Written exercise:
Every record here should be printed again exactly.

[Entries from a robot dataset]

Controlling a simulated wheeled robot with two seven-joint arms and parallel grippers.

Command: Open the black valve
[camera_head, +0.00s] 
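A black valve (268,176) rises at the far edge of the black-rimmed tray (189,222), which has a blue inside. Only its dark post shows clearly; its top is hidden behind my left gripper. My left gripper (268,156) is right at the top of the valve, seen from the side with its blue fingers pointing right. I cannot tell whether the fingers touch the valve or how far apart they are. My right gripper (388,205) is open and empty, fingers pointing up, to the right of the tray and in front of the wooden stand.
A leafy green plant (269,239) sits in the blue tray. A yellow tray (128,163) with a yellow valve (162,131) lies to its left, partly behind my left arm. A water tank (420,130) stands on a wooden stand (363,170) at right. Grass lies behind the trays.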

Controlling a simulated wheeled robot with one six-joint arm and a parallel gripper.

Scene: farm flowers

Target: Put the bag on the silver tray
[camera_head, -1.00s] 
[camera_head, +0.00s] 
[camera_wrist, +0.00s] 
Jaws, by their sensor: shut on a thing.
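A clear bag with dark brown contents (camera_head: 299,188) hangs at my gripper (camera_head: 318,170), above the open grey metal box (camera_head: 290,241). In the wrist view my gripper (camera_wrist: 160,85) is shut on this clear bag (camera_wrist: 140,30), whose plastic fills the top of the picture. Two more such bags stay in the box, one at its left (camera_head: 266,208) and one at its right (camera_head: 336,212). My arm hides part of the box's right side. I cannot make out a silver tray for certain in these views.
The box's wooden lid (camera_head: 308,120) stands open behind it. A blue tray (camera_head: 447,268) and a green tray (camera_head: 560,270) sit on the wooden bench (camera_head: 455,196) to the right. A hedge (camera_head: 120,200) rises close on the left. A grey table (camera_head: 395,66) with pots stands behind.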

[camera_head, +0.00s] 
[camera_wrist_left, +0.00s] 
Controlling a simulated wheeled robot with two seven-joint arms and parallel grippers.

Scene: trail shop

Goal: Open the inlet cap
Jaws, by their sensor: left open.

Answer in full:
Controlling a simulated wheeled robot with two seven-joint arms and parallel grippers.

Command: Open the black valve
[camera_head, +0.00s] 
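A black valve (268,176) rises at the far edge of the black-rimmed tray (189,222), which has a blue inside. Only its dark post shows clearly; its top is hidden behind my left gripper. My left gripper (268,156) is right at the top of the valve, seen from the side with its blue fingers pointing right. I cannot tell whether the fingers touch the valve or how far apart they are. My right gripper (388,205) is open and empty, fingers pointing up, to the right of the tray and in front of the wooden stand.
A leafy green plant (269,239) sits in the blue tray. A yellow tray (128,163) with a yellow valve (162,131) lies to its left, partly behind my left arm. A water tank (420,130) stands on a wooden stand (363,170) at right. Grass lies behind the trays.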

Controlling a simulated wheeled robot with one six-joint arm and a parallel gripper.

Scene: farm flowers

Target: Put the bag on the silver tray
[camera_head, -1.00s] 
[camera_head, +0.00s] 
[camera_wrist, +0.00s] 
Jaws, by their sensor: shut on a thing.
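A clear bag with dark brown contents (camera_head: 299,188) hangs at my gripper (camera_head: 318,170), above the open grey metal box (camera_head: 290,241). In the wrist view my gripper (camera_wrist: 160,85) is shut on this clear bag (camera_wrist: 140,30), whose plastic fills the top of the picture. Two more such bags stay in the box, one at its left (camera_head: 266,208) and one at its right (camera_head: 336,212). My arm hides part of the box's right side. I cannot make out a silver tray for certain in these views.
The box's wooden lid (camera_head: 308,120) stands open behind it. A blue tray (camera_head: 447,268) and a green tray (camera_head: 560,270) sit on the wooden bench (camera_head: 455,196) to the right. A hedge (camera_head: 120,200) rises close on the left. A grey table (camera_head: 395,66) with pots stands behind.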

[camera_head, +0.00s] 
[camera_wrist_left, +0.00s] 
Controlling a simulated wheeled robot with two seven-joint arms and parallel grippers.

Scene: trail shop

Goal: Open the inlet cap
Jaws, by their sensor: left open.

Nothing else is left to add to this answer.